During the development of “Tombstone”, screenwriters Kevin Jarre and Peter Sherayko disagreed on the make and model of the sheriff’s pistol. So, to end the argument, Sherayko tracked down and
bought Johnny Behan’s real-life pistol, a 4-inch Colt Sheriff’s Model, for the sherif to use.
In “Ratatouille” the
animated chefs have burns and scars on their arms, like many chefs in real life due to working with boiling water, open flames, knives, etc.
Engineer Alex Weinberg stated that “Final Destination 5” actually has one of the
most realistic bridge collapse scenes in film. He explained that a suspension bridge held by vertical cables would have the cables break one by one, forcing the bridge to collapse piece by piece rather than all at once.
“The Truman Show” includes scenes with Vitamin D supplements seen in his home because
someone who lives under a dome wouldn’t receive enough sun exposure, giving them a Vitamin D deficiency.

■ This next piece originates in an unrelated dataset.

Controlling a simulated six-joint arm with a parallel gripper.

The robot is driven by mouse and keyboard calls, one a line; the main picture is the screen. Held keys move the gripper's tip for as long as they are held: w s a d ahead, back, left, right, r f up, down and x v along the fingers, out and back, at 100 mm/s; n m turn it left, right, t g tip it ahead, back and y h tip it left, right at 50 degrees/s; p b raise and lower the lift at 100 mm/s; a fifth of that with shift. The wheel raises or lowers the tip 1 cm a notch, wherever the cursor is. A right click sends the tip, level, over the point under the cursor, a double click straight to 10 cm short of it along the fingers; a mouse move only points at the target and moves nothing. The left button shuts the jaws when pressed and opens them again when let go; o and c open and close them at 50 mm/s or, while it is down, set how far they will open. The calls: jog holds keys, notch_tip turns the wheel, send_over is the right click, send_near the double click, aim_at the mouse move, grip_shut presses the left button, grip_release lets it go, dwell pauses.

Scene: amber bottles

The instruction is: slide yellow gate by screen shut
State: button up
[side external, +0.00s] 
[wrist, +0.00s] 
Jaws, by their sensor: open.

In the end of “Titanic”, Jack and Rose “reunite” by the
clock which reads 2:20: the exact time the Titanic ship sank.
In “The Matrix Reloaded”, Trinity uses real life hacking tool “Nmap” in order to access the city’s
power grid. The creator of Nmap, Gordon Lyon, actually praised the scene’s accuracy.
“Inside Out’s” depiction of memories is actually
scientifically accurate. According to psychologists, the emotions that come with our memories can be altered depending on our mood.
In “The Princess Bride”, the people talked about by Inigo
Montoya and the Man in Black during their sword fight are all actual Renaissance era fencing masters.
All of the equations you see on “The Big Bang Theory” are mathematically correct thanks to the show’s “science consultant”, professor David Saltzberg.
In “The Darkest Hour”, Gary Oldman smokes “Romeo Y Julieta” cigars, the exact cigars Winston Churchill smoked from Havana, Cuba.
In Wes Anderson’s “Isle of Dogs”, many of the scenes have vivid color while others are more washed out. The washed out scenes are those from a dog’s point of view because dogs are colorblind. More specifically, they mostly see shades of blue or yellow.
In “Pulp Fiction” Vincent Vega (John Travolta) is always in the bathroom because constipation is a side effect of heroin abuse.
In “Kingsman: the Secret Service” the poisoned drinks can be seen shaking after the camera cuts back to them, showing that Eggsy made the switch.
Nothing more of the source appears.